2. Exigences pour une solution juste et
durable à la question de Jérusalem
L’avenir de la ville doit se décider d’un commun
accord, par la collaboration et la consultation,
et ne doit pas être imposé par la puissance
ou la force. Les décisions unilatérales
ou une solution imposée continueront à mettre
en danger la paix et la sécurité.
Diverses solutions sont possibles. La ville de
Jérusalem pourrait rester unifiée, avec une souveraineté
partagée, exercée à égalité par les
Israéliens et les Palestiniens. Elle pourrait
être aussi divisée, si tel était le désir de ses
deux peuples, avec deux souverainetés distinctes,
afin d’arriver à une véritable unité des
coeurs dans les deux parties de la ville. Le mur
qui a déchiré la ville en plus d’un point et qui
a exclu un grand nombre de ses habitants
devrait faire place à une éducation à la confiance
et à l’acceptation mutuelle.
Face à l’incapacité des parties impliquées à
trouver, jusqu’à aujourd’hui, une solution
juste et durable, l’aide de la communauté
internationale est nécessaire. Dans l’avenir
aussi, cette aide devrait continuer sous la forme de garanties qui assurent la stabilité
des accords auxquels les deux parties seront
arrivées.
Nous recommandons de créer aussitôt que
possible un comité ad hoc afin de réfléchir
sur l’avenir de la ville. A ce comité les églises
locales doivent pouvoir participer.
3. Statut spécial Ville ouverte
Jérusalem, Ville sainte, patrimoine de l’humanité
et ville de deux peuples et de trois religions,
a un caractère unique qui la distingue
de toutes les villes du monde et qui dépasse
toute souveraineté politique locale. « Jérusalem
est trop précieuse pour dépendre
exclusivement d’autorités politiques nationales
ou municipales » (Mémorandum 1994).
Ses deux peuples sont les gardiens de sa
sainteté et portent la double responsabilité
d’y organiser leur vie et d’y accueillir tous les
« pélerins » du monde. La collaboration internationale
demandée n’est pas supposée remplacer
le rôle et la souveraineté de ses deux
peuples. Elle est plutôt requise afin d’aider
ses deux peuples à arriver à la définition et
à la stabilité du statut spécial de la ville. C’est
pourquoi, aux plans politique, économique
et social, ses deux peuples doivent donner
à Jérusalem un statut spécial qui corresponde
à son double caractère, d’un côté, de
Ville sainte et universelle et, de l’autre, de ville
ordinaire et locale où se déroule leur vie quotidienne.

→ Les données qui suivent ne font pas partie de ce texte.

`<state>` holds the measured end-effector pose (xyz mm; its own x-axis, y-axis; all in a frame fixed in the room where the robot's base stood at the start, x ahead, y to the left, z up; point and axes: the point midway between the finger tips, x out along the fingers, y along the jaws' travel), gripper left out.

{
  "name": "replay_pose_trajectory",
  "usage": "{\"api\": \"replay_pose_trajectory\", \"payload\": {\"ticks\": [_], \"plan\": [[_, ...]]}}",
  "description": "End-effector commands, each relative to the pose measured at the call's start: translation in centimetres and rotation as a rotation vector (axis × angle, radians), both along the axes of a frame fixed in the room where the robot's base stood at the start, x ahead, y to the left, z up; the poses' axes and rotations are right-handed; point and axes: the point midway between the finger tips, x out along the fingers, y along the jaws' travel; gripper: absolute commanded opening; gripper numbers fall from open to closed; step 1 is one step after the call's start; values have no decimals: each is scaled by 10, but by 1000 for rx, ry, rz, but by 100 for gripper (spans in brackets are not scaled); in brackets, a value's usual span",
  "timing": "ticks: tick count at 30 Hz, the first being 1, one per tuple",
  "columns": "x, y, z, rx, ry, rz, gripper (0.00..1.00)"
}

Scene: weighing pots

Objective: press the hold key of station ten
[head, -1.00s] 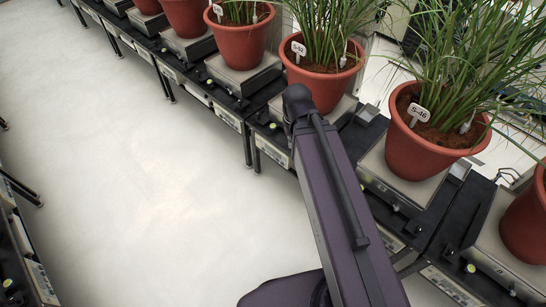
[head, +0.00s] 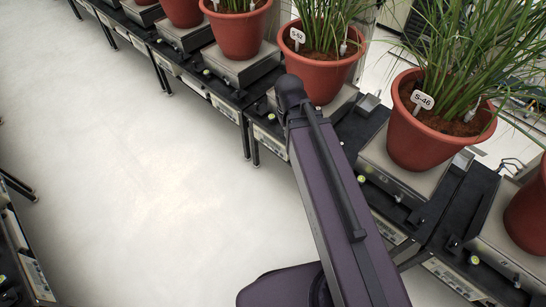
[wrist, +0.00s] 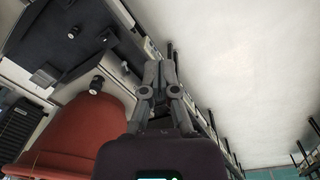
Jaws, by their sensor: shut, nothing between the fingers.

Une fois ce statut trouvé et défini,
la communauté internationale est appelée à
le confirmer par des garanties internationales
qui assureront la paix stable et le respect
pour tous.
Les composantes de ce statut spécial sont les suivantes :
✔ Le droit humain de liberté de culte et de
conscience pour tous, individus et communautés
religieuses (Mémorandum 1994)
✔ L’égalité devant les lois de tous ses habitants
en conformité avec les résolutions
internationales.
✔ Le libre accès à Jérusalem pour tous,
citoyens, résidents ou pèlerins, en tout temps,
de guerre ou de paix. C’est pourquoi Jérusalem
doit être une ville ouverte.
✔ « Les droits de propriété, de garde et de
culte que les différentes Églises ont acquis
à travers l’histoire doivent continuer à être
détenus par les mêmes communautés. Ces
droits, déjà protégés par le Statu Quo des
Lieux Saints selon les firmans et les autres
documents historiques, doivent continuer
à être reconnus et respectés. » (Mémorandum
1994)
Quelle que soit la solution envisagée, les
divers lieux saints chrétiens de la ville, partout
où ils sont, doivent rester géographiquement
unis entre eux.
Conclusion
Pour les Juifs, les Chrétiens et les Musulmans,
Jérusalem est un haut lieu de la Révélation
et de la rencontre de Dieu avec les
hommes. C’est pourquoi nous ne pouvons
rester indifférents à son sort et nous ne pouvons
garder le silence face à ses souffrances
présentes : « Pour la cause de Jérusalem,
je ne me tiendrai pas tranquille, jusqu’à ce que
ressorte, comme une clarté, sa justice et son
salut, comme un flambeau qui brûle » (Is
62,1)
Nous lançons un appel solennel à la collaboration
de tous les chefs religieux dans
cette Terre Sainte afin d’arriver à une vision
commune de la ville qui puisse unifier les
coeurs de tous les croyants. Nous appelons
nos autorités politiques à rechercher de commun
accord et en collaboration avec les autorités
religieuses une solution qui réponde
au caractère sacré de la ville.
Nous espérons que notre appel pourra être
entendu et que les chefs politiques sauront
respecter la nature de cette Ville sainte et se
montrer capables, enfin, d’arriver à un accord
définitif qui fasse de Jérusalem vraiment le
signe de la présence de Dieu et de sa paix
parmi tous les peuples.
Signataires :
Patriarche Theophilos III, Patriarcat grec orthodoxe
Patriarche Michel Sabbah, Patriarcat latin
Patriarche Torkom II, Patriarcat arménien apostolique
orthodoxe
P. Pier Battista Pizzaballa, ofm, Custode de Terre Sainte
Anba Abraham, Patriarcat copte orthodoxe
Swerios Malki Mourad, Patriarcat syrien orthodoxe
Abune Grima, Patriarcat éthiopien orthodoxe
Paul Nabil Sayah, Exarchat patriarcal maronite
Riah Abu Al-Assal, Eglise épiscopalienne à Jérusalem
et au Moyen Orient
Mounib Younan, Eglise luthérienne évangélique en
Jordanie et en Terre Sainte
Pierre Malki, Exarchat patriarcal syrien catholique
George Bakar, Exarchat patriarcal grec melkite
catholique
P. Raphael Minassian, Exarchat patriarcal arménien
catholique.
Jérusalem, 29 septembre 2006.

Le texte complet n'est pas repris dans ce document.